Single out each line with the word "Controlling" and copy it.
***** Records for the exercise
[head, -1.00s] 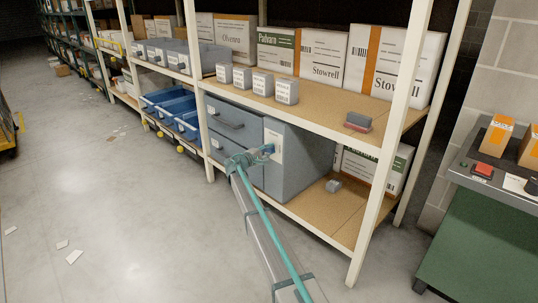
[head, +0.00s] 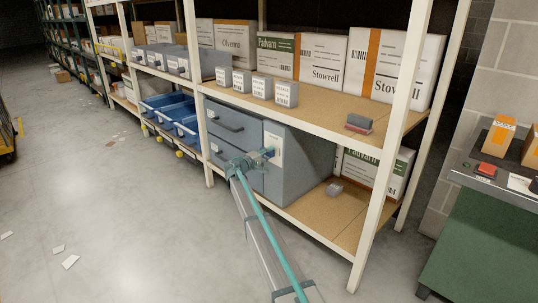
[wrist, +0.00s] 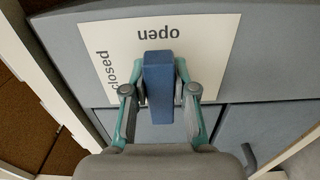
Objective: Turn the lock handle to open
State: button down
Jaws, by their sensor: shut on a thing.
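The lock handle is a blue bar (wrist: 158,88) in front of a white plate (wrist: 205,38) on a grey cabinet. The plate carries the words "open" and "closed". In the wrist view the bar stands upright, its upper end just under "open"; "closed" is off to its left. My gripper (wrist: 158,82) is shut on the bar, one finger on each side. In the head view the gripper (head: 262,155) reaches the handle (head: 268,152) at the plate (head: 278,139) from the front left. The handle's pivot is hidden.
The grey cabinet (head: 300,170) sits on the rack's lower shelf, with a drawer handle (head: 225,121) at its left. A rack post (head: 380,190) stands to its right. Blue bins (head: 186,125) are at left. The aisle floor (head: 120,210) is mostly clear.

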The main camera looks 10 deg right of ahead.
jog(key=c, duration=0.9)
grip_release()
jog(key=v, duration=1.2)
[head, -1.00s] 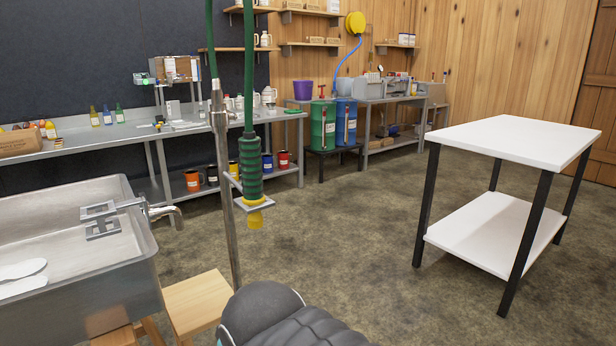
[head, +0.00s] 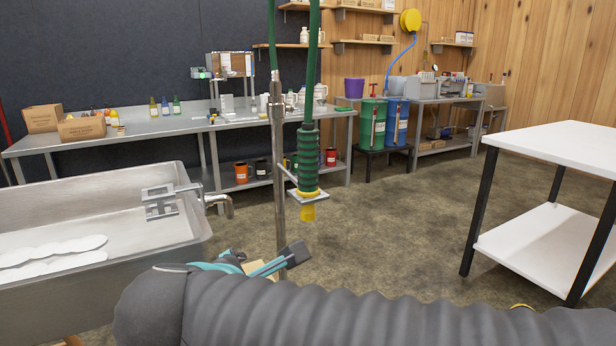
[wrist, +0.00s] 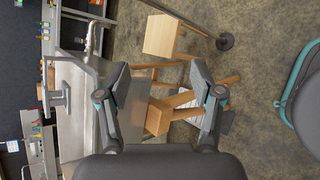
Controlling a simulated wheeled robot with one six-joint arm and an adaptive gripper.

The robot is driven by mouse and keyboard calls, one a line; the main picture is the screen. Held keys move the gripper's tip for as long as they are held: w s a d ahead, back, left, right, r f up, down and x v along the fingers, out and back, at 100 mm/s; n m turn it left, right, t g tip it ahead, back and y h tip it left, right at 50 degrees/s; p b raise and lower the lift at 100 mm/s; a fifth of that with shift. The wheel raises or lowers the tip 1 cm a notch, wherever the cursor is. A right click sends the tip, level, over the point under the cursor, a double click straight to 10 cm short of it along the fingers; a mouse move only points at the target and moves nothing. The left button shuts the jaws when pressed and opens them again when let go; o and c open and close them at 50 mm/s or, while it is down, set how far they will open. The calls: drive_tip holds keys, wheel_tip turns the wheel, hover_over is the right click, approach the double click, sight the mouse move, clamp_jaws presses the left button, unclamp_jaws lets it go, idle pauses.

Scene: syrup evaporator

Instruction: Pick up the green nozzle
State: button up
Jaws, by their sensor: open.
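The green nozzle (head: 308,160) has a dark green ribbed grip with a yellow collar and yellow tip. It hangs upright, tip down, in a flat metal holder (head: 292,182) on a thin metal pole (head: 279,150). A green hose (head: 313,70) runs up from it out of the frame. My gripper (head: 276,264) is lower in the head view, below and slightly left of the nozzle, and apart from it. In the wrist view my gripper (wrist: 158,75) is open and empty, with its fingers spread. The nozzle is not in the wrist view.
A steel sink (head: 110,210) with a tap (head: 218,203) stands left of the pole. A wooden stool (wrist: 165,36) and the pole's round base (wrist: 225,42) show in the wrist view. A white table (head: 560,147) stands right. Open floor (head: 400,230) lies between.

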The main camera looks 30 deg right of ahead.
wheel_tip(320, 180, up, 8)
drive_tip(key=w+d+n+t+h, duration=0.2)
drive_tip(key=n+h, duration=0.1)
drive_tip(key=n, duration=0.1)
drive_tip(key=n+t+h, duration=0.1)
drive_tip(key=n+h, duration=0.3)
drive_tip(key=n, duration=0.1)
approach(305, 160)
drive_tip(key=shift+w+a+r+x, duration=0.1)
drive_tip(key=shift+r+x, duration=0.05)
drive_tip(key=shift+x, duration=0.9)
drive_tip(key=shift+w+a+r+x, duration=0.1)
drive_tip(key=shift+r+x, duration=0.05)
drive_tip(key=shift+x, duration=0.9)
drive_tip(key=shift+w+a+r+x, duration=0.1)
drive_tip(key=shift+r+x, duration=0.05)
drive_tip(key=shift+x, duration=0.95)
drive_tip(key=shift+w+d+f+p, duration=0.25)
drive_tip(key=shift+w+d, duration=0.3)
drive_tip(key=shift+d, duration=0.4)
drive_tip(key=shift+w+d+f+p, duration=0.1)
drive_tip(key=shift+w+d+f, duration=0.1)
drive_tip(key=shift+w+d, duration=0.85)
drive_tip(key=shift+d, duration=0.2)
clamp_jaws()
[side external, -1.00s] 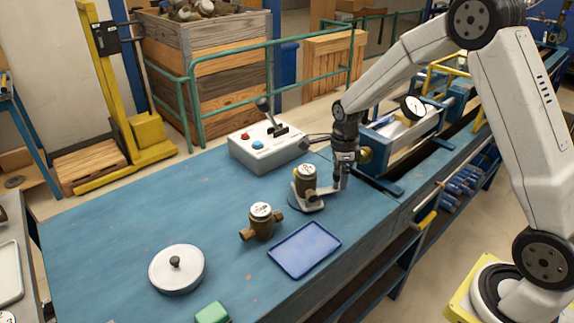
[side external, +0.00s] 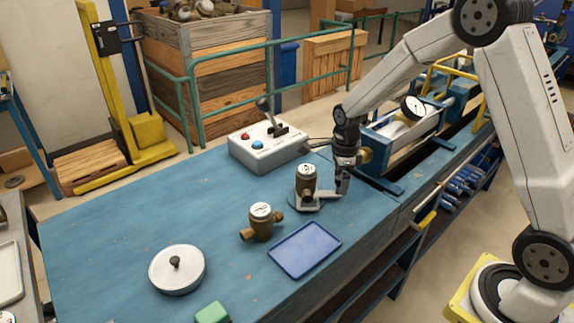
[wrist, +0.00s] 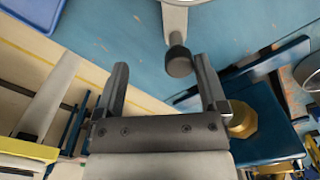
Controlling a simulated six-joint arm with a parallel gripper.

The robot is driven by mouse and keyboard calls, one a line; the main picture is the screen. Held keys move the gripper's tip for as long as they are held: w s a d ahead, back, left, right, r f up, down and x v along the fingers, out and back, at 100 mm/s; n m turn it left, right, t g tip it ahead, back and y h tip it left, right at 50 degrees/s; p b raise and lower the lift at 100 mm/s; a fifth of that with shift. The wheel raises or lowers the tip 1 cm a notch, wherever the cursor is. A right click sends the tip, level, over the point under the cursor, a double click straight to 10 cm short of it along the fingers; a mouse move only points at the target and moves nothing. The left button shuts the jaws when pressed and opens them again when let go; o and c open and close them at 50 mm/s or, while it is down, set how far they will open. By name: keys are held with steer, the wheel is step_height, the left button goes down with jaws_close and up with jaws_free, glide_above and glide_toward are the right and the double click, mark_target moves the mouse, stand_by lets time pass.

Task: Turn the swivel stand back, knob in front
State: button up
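The swivel stand (side external: 312,206) is a light grey plate on a dark round base, with a brass meter (side external: 306,178) upright on it. Its arm points right in the side view, toward my gripper (side external: 342,187). In the wrist view, the stand's arm (wrist: 174,22) ends in a dark knob (wrist: 179,62). My gripper (wrist: 159,63) is open there, its fingers wide apart. The knob lies between the fingertips in the picture, close to the right finger; I cannot tell whether they touch. In the side view the knob is hidden by the fingers.
A second brass meter (side external: 261,222), a blue tray (side external: 304,250) and a round lidded pan (side external: 176,269) stand in front and left. A control box (side external: 268,147) with a lever is behind. A test rig with a gauge (side external: 413,108) is close behind my gripper.

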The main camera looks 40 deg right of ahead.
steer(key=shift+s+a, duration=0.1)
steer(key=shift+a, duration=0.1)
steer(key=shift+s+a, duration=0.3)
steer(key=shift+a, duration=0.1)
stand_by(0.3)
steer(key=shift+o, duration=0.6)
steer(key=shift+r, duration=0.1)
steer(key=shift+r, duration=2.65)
**********
(Result for this exercise)
Controlling a simulated wheeled robot with one six-joint arm and an adaptive gripper.
Controlling a simulated six-joint arm with a parallel gripper.

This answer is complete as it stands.